WHAT YOU ARE ASKED TO DO: Reproduce exactly the lines of the material beneath, from the line that contains "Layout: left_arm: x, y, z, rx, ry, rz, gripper" to the line that contains "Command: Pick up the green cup", both included, and no other lines.

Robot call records
###
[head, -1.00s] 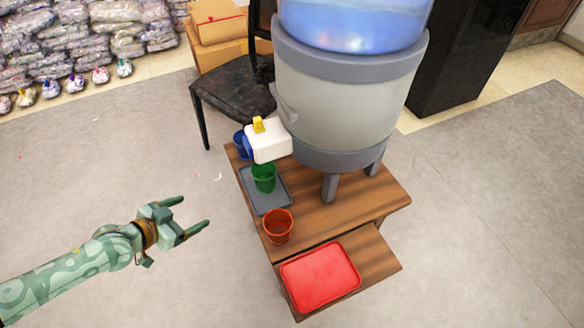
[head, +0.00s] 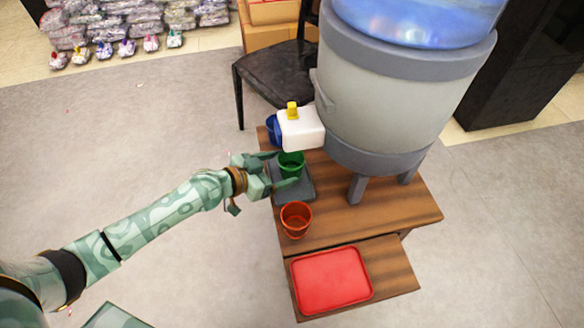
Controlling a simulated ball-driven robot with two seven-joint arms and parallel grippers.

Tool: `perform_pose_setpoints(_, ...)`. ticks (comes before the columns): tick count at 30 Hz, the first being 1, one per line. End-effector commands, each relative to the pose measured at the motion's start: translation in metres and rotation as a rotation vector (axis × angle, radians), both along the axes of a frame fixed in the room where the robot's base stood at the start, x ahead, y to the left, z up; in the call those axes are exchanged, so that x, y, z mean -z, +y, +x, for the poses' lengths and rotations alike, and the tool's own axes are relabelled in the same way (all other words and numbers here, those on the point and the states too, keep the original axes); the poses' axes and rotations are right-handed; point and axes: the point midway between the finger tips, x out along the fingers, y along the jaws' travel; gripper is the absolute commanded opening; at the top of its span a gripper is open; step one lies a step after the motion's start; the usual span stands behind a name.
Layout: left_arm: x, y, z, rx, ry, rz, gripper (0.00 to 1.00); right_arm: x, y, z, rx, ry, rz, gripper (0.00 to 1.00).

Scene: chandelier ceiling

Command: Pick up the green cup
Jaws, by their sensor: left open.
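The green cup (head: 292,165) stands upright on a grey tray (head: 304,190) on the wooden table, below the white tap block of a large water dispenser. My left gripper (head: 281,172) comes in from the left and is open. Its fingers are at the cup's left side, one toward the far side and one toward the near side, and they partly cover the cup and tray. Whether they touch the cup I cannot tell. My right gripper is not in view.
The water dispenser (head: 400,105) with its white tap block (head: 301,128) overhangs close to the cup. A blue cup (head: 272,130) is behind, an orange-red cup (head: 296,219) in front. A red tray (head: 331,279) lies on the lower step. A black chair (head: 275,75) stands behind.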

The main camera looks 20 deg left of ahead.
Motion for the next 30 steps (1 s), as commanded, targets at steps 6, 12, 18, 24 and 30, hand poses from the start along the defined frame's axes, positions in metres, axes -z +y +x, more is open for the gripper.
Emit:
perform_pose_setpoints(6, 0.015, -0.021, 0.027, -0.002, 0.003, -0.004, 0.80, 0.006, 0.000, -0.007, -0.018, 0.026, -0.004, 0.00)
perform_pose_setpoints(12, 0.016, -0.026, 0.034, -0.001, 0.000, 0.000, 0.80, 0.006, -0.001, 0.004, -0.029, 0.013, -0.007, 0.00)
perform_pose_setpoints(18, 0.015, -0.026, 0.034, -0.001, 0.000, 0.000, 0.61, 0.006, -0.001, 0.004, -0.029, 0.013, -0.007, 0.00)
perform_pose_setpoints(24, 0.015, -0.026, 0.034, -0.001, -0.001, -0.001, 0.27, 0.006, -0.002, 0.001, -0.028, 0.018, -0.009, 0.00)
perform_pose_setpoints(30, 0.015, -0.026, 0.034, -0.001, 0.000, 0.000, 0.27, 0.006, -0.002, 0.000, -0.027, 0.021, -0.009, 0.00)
###
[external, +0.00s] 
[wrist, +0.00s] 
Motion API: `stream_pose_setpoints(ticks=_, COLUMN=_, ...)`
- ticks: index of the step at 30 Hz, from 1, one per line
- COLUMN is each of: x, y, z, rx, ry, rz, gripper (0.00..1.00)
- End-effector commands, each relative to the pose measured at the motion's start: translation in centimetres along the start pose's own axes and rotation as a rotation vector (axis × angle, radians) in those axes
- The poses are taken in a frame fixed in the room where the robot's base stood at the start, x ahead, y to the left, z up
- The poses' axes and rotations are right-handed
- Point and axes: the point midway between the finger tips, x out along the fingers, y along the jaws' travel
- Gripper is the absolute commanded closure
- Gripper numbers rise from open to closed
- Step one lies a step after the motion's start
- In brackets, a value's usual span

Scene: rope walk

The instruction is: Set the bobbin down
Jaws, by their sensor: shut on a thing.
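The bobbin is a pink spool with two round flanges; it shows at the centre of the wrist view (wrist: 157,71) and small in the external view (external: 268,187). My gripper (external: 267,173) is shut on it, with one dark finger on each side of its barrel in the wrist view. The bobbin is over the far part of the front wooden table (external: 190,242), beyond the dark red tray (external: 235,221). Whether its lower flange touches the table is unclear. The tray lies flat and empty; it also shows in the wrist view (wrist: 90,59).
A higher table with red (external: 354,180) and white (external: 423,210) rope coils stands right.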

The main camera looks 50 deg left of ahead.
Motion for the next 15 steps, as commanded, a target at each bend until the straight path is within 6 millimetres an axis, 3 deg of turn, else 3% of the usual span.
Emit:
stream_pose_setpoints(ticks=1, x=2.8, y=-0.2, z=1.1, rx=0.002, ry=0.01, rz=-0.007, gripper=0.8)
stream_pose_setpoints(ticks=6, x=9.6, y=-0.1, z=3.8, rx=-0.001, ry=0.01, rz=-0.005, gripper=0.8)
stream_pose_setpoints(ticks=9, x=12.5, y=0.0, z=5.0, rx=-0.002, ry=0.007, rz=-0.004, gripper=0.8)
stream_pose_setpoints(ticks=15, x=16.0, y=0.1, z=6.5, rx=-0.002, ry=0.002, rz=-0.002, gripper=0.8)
###
TASK OUTPUT:
Layout: left_arm: x, y, z, rx, ry, rz, gripper (0.00 to 1.00); right_arm: x, y, z, rx, ry, rz, gripper (0.00 to 1.00).

Scene: chandelier ceiling

Command: Pick up the green cup

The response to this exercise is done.